Available data:
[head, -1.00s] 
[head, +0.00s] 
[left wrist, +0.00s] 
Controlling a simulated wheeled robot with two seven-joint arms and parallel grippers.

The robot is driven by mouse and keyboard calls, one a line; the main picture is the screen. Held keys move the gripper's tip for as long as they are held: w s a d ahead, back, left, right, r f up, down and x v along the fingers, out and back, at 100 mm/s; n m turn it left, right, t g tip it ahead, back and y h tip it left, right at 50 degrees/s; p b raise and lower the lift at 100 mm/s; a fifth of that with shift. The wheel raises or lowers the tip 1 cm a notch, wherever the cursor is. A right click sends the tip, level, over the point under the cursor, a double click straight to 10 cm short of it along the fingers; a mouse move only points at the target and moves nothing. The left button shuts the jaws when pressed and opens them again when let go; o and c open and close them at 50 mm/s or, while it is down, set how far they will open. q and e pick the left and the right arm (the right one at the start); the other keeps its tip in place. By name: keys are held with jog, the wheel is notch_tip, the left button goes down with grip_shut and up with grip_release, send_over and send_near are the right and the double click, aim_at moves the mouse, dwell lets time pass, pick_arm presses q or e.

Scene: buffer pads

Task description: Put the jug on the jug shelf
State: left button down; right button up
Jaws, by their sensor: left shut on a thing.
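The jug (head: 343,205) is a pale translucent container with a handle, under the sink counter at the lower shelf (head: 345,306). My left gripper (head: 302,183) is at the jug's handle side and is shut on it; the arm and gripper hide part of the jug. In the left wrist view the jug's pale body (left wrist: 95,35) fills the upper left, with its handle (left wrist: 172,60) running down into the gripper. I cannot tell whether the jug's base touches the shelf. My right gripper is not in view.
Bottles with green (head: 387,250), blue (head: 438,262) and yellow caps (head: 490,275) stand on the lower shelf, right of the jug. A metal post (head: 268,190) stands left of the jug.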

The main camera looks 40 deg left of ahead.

The exercise: Repeat the material above exactly.

Reply to the task:
[head, -1.00s] 
[head, +0.00s] 
[left wrist, +0.00s] 
Controlling a simulated wheeled robot with two seven-joint arms and parallel grippers.

The robot is driven by mouse and keyboard calls, one a line; the main picture is the screen. Held keys move the gripper's tip for as long as they are held: w s a d ahead, back, left, right, r f up, down and x v along the fingers, out and back, at 100 mm/s; n m turn it left, right, t g tip it ahead, back and y h tip it left, right at 50 degrees/s; p b raise and lower the lift at 100 mm/s; a fifth of that with shift. The wheel raises or lowers the tip 1 cm a notch, wherever the cursor is. A right click sends the tip, level, over the point under the cursor, a double click straight to 10 cm short of it along the fingers; a mouse move only points at the target and moves nothing. The left button shuts the jaws when pressed and opens them again when let go; o and c open and close them at 50 mm/s or, while it is down, set how far they will open. q and e pick the left and the right arm (the right one at the start); the other keeps its tip in place. By name: keys are held with jog, the wheel is notch_tip, the left button goes down with grip_shut and up with grip_release, send_over and send_near are the right and the double click, aim_at moves the mouse, dwell lets time pass, pick_arm presses q or e.

Scene: buffer pads

Task description: Put the jug on the jug shelf
State: left button down; right button up
Jaws, by their sensor: left shut on a thing.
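The jug (head: 343,205) is a pale translucent container with a handle, under the sink counter at the lower shelf (head: 345,306). My left gripper (head: 302,183) is at the jug's handle side and is shut on it; the arm and gripper hide part of the jug. In the left wrist view the jug's pale body (left wrist: 95,35) fills the upper left, with its handle (left wrist: 172,60) running down into the gripper. I cannot tell whether the jug's base touches the shelf. My right gripper is not in view.
Bottles with green (head: 387,250), blue (head: 438,262) and yellow caps (head: 490,275) stand on the lower shelf, right of the jug. A metal post (head: 268,190) stands left of the jug.

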The main camera looks 40 deg left of ahead.

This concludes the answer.